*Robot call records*
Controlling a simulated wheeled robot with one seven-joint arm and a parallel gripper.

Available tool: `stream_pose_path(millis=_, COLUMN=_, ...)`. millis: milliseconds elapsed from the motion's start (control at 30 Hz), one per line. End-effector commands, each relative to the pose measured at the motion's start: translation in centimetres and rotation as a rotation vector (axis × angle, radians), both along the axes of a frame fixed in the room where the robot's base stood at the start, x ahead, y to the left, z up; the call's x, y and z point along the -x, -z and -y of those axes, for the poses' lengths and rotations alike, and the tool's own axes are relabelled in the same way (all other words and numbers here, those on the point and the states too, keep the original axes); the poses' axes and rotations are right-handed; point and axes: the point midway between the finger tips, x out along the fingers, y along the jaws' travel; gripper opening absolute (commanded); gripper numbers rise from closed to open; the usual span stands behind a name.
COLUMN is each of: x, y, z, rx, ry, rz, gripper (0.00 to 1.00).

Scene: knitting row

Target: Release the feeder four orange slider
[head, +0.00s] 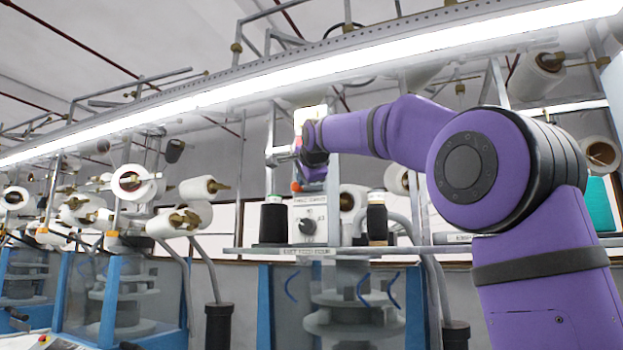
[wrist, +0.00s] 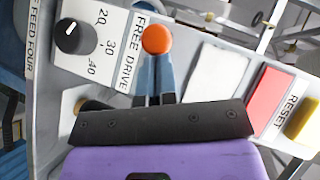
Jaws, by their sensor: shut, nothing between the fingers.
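The feeder four orange slider shows as a round orange knob (wrist: 155,39) beside the words FREE DRIVE in the wrist view. A small orange spot, likely the same knob, shows at the panel's edge in the head view (head: 296,187). My gripper (wrist: 154,62) is shut and empty, its two blue-grey fingers together. The fingertips lie just below the knob in the picture; I cannot tell whether they touch it. In the head view, my gripper (head: 298,157) is small and partly hidden by my wrist, above the dial panel.
The panel has a black dial (wrist: 74,36), a FEED FOUR label (wrist: 33,35), a white plate (wrist: 203,72), a red block (wrist: 269,98) and a yellow block (wrist: 303,121) near RESET. A black cone (head: 273,222) and a dark spool (head: 377,220) flank the panel on the shelf (head: 350,251).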

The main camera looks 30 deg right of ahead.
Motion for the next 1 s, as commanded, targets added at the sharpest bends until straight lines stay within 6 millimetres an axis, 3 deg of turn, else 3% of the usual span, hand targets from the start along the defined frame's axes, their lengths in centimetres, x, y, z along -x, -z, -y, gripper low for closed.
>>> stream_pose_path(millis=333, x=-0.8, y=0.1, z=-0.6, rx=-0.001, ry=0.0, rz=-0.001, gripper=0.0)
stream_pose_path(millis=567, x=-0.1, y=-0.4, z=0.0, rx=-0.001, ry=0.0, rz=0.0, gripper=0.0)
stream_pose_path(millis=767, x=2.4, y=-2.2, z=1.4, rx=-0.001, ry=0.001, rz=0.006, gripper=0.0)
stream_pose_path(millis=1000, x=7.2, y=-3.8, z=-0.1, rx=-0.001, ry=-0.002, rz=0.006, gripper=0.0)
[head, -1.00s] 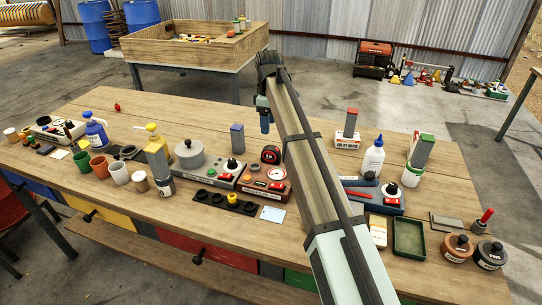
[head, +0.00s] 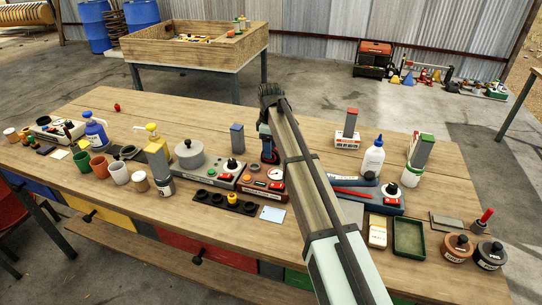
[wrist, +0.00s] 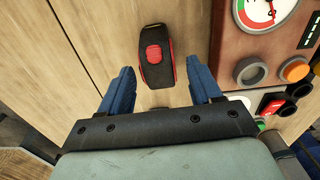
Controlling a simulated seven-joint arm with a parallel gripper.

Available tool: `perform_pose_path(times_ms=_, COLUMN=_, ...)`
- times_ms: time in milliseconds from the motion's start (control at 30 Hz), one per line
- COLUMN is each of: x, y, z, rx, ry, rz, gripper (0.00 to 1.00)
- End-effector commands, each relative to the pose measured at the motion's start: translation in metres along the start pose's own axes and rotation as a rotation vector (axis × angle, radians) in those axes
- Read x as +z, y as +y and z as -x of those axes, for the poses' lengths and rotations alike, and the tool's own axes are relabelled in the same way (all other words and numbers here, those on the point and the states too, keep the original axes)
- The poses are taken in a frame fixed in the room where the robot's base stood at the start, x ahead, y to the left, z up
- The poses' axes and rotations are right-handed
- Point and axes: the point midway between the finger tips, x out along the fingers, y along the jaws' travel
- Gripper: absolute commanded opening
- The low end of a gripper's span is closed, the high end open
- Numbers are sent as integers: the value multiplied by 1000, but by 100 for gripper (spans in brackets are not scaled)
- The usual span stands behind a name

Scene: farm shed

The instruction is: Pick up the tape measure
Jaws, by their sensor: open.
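The tape measure (wrist: 155,58) is black with a red centre and red sides. In the wrist view it sits on the wooden table (wrist: 85,50), between my two blue fingertips, with a gap on each side. My gripper (wrist: 160,68) is open and empty. How far the fingertips are above the tabletop is hard to tell. In the head view my gripper (head: 268,150) is over the middle of the table, and it and my arm cover most of the tape measure.
A brown panel (wrist: 238,35) with a dial and buttons stands close to the right of my right finger. A blue-topped block (head: 237,138) stands to the left. A grey panel with a knob (head: 212,176) is farther left. The tabletop behind my gripper is clear.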

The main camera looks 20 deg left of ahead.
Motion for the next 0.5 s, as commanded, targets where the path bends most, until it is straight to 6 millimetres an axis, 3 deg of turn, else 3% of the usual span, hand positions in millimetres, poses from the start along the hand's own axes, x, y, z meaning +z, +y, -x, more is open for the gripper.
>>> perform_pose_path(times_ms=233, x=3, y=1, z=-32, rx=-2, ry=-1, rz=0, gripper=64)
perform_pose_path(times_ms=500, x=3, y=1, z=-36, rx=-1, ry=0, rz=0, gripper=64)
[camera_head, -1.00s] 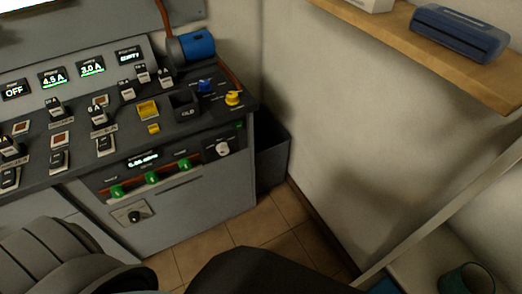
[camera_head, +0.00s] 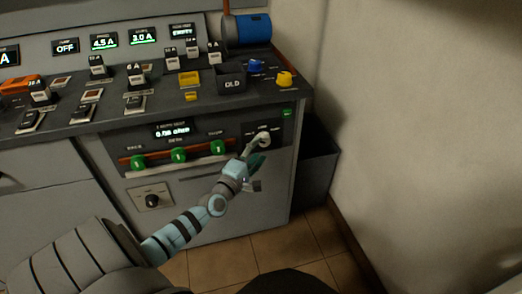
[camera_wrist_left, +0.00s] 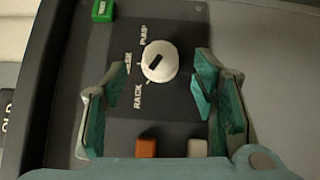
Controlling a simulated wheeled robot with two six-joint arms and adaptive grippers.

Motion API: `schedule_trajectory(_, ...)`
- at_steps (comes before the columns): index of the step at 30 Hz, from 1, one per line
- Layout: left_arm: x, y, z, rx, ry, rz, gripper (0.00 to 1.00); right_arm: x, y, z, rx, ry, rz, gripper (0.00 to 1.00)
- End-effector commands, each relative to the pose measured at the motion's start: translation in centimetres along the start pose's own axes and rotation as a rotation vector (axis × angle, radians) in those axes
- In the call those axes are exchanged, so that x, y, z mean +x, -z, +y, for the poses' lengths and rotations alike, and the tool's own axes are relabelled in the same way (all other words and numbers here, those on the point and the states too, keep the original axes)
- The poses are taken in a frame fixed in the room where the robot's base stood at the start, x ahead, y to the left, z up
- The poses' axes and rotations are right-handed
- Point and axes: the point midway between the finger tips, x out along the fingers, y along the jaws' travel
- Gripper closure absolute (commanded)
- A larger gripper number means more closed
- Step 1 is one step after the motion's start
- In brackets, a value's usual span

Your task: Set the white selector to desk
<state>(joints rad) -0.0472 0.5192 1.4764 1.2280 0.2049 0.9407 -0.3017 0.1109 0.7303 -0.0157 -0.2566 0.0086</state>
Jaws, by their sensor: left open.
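The white selector (camera_wrist_left: 159,62) is a round knob with a short dark mark, on a dark panel. In the wrist view the labels PUMP and RACK are readable beside it; the label between them is partly hidden by the left finger. The mark lies slantwise; I cannot tell which label it points to. My left gripper (camera_wrist_left: 158,80) is open, one finger on either side of the knob, with visible gaps. In the head view my left gripper (camera_head: 257,151) is in front of the selector's panel and partly covers the selector (camera_head: 264,139). My right gripper is out of view.
Green sliders (camera_head: 178,155) sit left of the selector on the console front. A black knob (camera_head: 152,201) is below them. Yellow (camera_head: 285,79) and blue (camera_head: 255,65) knobs are on the sloped top. A dark bin (camera_head: 318,165) stands between console and wall.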

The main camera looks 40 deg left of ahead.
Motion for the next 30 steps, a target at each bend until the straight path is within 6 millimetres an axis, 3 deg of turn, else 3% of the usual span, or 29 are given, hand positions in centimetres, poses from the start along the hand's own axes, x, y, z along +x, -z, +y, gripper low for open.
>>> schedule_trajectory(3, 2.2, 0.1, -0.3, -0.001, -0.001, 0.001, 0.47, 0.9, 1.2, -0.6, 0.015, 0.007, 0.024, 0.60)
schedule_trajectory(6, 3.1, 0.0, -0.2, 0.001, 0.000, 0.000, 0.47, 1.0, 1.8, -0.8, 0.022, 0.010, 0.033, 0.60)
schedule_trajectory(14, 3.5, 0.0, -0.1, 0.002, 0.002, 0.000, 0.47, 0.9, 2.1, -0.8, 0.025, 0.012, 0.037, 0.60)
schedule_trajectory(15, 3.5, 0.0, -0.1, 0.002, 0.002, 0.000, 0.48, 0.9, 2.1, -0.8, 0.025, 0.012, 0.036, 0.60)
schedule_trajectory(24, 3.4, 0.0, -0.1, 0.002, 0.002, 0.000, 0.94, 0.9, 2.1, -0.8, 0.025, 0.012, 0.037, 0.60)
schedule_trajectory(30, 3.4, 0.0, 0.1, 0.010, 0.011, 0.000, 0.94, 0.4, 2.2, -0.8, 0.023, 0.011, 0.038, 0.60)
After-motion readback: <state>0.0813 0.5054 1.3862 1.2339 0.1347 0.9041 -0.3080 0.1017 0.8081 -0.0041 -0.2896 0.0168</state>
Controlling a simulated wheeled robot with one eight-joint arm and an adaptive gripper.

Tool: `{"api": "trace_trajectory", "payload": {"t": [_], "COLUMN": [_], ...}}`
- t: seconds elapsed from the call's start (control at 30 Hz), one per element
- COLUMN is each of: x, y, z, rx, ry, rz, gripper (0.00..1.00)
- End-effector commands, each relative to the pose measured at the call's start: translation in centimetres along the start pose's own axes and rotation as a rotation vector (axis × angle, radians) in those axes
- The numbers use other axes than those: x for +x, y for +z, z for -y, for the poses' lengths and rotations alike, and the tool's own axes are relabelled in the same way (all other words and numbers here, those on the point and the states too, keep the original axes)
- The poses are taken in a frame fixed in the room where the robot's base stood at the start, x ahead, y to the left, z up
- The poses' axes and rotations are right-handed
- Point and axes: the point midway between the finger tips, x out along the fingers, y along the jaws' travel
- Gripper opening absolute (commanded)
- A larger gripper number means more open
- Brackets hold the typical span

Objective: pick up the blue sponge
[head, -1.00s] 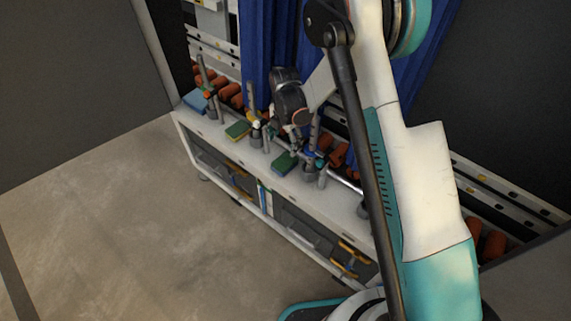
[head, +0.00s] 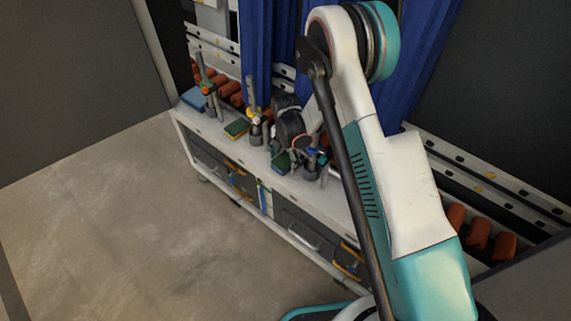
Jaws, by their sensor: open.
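The blue sponge (head: 195,99) lies flat at the far left end of the white bench top (head: 222,141), beside an upright grey post. My gripper (head: 286,158) is open and points down over the bench, well to the right of the blue sponge. It is low over a green sponge (head: 279,163) and partly hides it. The picture is too small to tell whether the fingers touch that sponge. A green and yellow sponge (head: 237,129) lies between the blue sponge and my gripper.
Upright posts with clamps (head: 254,115) stand along the bench. Orange rollers (head: 232,93) and blue hanging strips (head: 255,55) are behind it. Drawers and shelves with tools (head: 240,180) are below. The floor (head: 120,220) in front is clear.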

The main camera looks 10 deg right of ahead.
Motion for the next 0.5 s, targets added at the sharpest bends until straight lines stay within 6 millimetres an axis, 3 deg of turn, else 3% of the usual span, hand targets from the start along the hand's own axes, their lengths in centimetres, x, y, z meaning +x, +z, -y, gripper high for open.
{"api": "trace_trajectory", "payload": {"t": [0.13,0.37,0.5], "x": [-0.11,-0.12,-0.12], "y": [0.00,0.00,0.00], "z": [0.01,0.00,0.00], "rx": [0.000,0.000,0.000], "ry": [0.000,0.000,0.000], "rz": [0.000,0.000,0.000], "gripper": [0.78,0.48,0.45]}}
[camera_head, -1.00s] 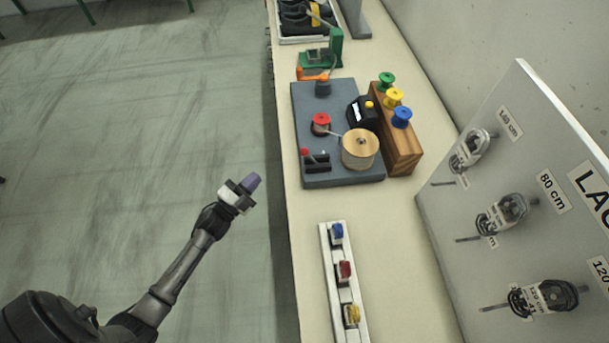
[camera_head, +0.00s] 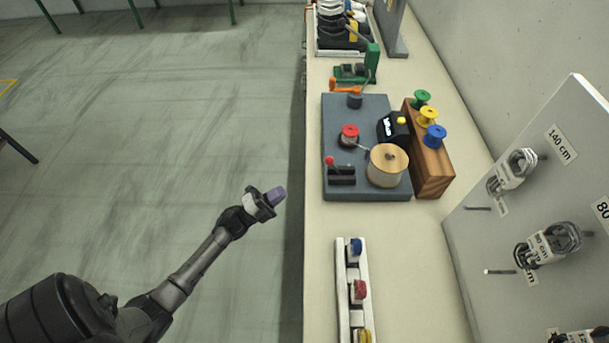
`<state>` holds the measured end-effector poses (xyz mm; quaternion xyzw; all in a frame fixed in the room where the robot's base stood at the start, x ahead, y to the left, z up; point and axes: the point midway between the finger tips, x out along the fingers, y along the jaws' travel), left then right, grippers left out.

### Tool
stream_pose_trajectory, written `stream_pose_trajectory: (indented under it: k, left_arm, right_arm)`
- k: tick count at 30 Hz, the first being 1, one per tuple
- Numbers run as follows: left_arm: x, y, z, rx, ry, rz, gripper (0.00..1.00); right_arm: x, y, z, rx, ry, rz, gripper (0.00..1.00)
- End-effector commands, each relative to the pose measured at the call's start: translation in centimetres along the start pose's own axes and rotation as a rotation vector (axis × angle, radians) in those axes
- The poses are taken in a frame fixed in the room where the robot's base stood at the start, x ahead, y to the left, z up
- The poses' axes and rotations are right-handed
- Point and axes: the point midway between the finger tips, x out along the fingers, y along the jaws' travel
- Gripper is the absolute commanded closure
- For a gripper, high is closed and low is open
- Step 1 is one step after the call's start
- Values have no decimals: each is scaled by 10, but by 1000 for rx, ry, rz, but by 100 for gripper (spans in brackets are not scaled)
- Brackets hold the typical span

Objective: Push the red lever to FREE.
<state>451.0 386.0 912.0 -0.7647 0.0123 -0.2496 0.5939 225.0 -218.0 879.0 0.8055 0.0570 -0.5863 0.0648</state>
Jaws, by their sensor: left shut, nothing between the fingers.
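The red lever (camera_head: 329,161) is a small red knob on a short stem. It stands at the front left corner of a dark grey machine plate (camera_head: 345,124) on the bench, beside a black slotted block (camera_head: 342,176). Any FREE marking is too small to read. My left gripper (camera_head: 275,196) is shut and empty, with purple fingertips. It hangs over the floor side of the bench edge, left of and nearer than the lever, apart from it. My right gripper is not in view.
On the plate are a red-topped spool (camera_head: 349,133), a large tan spool (camera_head: 387,164) and a black counter (camera_head: 391,128). A wooden rack (camera_head: 433,170) holds coloured spools. A white tray (camera_head: 343,290) lies nearer. A lace panel (camera_head: 560,190) stands at right.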

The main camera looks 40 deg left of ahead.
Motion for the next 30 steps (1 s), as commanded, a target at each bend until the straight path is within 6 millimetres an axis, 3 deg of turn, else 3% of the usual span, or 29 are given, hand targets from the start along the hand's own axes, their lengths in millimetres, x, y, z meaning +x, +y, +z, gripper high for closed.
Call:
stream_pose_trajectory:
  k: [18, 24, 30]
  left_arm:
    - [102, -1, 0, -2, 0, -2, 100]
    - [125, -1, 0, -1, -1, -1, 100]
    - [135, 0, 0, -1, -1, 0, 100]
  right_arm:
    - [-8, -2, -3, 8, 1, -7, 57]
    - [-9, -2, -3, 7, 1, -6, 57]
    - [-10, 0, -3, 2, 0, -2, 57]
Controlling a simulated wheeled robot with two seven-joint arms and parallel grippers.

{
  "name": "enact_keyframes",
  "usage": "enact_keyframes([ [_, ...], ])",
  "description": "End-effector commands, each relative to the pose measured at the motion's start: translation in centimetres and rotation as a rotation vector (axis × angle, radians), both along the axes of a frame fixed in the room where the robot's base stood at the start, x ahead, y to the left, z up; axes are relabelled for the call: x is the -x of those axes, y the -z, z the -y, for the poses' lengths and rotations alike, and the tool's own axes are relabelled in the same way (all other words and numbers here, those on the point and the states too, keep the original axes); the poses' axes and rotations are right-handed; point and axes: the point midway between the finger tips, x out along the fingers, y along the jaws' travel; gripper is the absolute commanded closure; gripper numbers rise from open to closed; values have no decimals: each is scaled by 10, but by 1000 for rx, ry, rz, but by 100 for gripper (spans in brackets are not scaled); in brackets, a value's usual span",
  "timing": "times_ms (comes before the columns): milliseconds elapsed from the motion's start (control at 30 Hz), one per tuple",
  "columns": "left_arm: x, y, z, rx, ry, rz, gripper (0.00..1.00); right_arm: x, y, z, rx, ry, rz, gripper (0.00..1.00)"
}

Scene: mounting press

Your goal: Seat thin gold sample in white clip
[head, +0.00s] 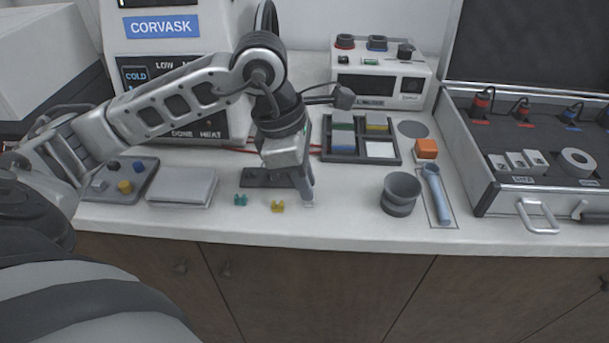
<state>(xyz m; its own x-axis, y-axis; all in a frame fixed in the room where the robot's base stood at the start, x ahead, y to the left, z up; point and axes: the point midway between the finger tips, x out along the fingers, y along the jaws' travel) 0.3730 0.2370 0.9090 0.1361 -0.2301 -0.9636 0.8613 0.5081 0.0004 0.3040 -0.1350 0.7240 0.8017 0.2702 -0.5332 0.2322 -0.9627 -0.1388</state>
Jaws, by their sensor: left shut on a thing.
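My left gripper (308,200) points down at the bench front, its fingers close together. It is shut on something small that the fingers hide, and I cannot make out what. A small whitish piece, which looks like the white clip (309,205), shows right at the fingertips. I cannot tell whether the fingers touch it or stand just over it. A teal clip (240,199) and a yellow clip (278,206) stand to its left. I cannot make out the thin gold sample anywhere. My right gripper is out of view.
A dark flat holder (262,184) lies behind the clips. A grey pad (183,203) and a block with coloured knobs (146,190) lie left. A compartment tray (326,158), a grey cup (400,208), an orange block (426,149) and an open case (490,207) stand right.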

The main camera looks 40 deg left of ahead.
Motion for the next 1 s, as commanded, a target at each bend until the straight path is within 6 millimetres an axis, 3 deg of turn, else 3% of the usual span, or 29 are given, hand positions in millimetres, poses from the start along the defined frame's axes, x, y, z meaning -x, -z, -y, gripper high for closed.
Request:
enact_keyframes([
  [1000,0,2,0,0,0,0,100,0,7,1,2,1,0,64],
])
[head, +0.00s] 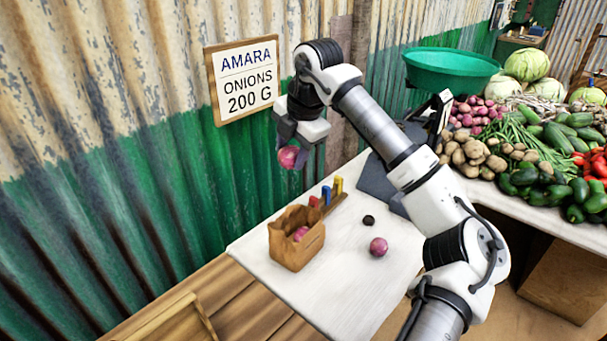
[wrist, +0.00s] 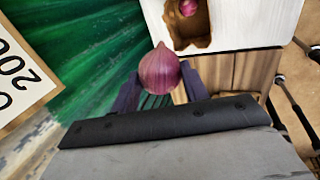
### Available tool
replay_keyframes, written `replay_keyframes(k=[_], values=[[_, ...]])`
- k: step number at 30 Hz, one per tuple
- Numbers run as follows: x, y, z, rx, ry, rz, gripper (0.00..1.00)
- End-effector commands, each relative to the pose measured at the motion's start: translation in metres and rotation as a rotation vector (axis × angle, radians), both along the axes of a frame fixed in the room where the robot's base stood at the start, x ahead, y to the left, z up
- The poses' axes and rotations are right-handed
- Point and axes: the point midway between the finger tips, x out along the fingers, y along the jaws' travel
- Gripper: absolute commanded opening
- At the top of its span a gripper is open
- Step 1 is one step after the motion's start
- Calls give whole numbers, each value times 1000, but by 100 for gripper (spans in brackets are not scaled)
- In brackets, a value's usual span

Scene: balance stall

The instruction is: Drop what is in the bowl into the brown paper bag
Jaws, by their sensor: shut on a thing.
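My gripper (head: 291,151) is shut on a red onion (head: 289,157) and holds it in the air, up and left of the table, near the sign. The same onion shows between the fingers in the wrist view (wrist: 159,72). The brown paper bag (head: 288,252) stands open on the white table below, apart from the gripper. A red onion (head: 300,233) shows inside it. In the wrist view the bag (wrist: 194,43) is at the top. The green bowl (head: 452,72) is raised at the back right; the visible part of its inside looks bare.
Another red onion (head: 378,246) and a small black disc (head: 368,220) lie on the white table (head: 350,285). A wooden rack with coloured pieces (head: 335,193) stands behind the bag. A sign (head: 243,78) reading "AMARA ONIONS 200 G" hangs on the corrugated wall. Vegetables (head: 545,140) fill the right.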

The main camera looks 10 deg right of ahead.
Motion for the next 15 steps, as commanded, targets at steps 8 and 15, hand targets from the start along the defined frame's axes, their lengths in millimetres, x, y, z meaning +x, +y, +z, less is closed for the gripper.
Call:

*WORK TO COMPLETE*
Pick out each line above that includes "Your" and show it.

*RESPONSE TO THIS TASK*
Your task: Set the white selector to desk
Your goal: Seat thin gold sample in white clip

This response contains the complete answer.